- **Data provided**
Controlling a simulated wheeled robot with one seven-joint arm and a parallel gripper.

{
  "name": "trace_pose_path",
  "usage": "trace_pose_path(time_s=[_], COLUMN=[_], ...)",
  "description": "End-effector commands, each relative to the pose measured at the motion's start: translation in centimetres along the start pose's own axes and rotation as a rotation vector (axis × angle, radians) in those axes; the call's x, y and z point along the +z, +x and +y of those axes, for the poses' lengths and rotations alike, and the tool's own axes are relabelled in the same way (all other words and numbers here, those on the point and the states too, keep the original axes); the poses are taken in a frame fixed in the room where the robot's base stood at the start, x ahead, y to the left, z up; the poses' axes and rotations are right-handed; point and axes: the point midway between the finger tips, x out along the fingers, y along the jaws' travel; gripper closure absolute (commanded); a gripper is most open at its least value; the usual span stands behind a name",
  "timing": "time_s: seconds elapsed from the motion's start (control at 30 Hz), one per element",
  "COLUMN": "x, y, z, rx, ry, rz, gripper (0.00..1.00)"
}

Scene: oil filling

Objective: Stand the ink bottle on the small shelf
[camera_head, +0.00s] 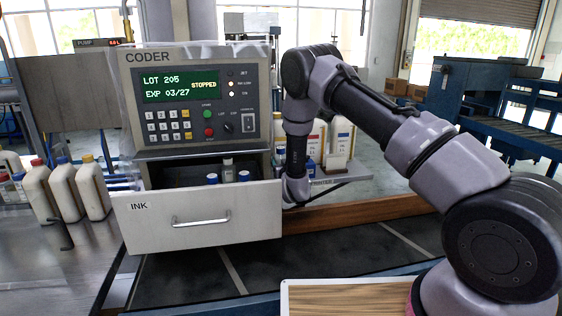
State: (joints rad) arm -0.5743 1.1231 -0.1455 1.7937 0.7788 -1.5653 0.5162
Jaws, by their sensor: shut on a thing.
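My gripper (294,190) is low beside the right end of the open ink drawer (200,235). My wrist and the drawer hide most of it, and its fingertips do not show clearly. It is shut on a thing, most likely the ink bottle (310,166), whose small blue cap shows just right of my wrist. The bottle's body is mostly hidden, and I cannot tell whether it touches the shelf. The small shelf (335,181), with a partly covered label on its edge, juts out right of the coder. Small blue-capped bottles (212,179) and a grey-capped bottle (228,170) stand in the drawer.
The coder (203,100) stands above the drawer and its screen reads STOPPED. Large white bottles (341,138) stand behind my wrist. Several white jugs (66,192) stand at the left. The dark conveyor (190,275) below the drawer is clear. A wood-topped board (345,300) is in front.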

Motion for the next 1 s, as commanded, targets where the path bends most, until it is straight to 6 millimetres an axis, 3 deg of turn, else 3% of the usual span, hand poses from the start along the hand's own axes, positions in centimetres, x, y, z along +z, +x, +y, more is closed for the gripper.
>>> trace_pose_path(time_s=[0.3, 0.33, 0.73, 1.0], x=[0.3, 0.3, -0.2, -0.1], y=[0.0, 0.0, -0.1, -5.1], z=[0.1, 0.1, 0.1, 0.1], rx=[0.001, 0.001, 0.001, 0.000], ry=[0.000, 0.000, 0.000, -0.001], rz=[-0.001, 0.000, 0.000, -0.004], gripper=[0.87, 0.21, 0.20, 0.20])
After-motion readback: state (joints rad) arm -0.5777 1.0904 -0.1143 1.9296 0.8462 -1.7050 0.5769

- **Task directions**
Your answer should be a single number: how many lines of the material contain the word "from".

- **Task answer**
2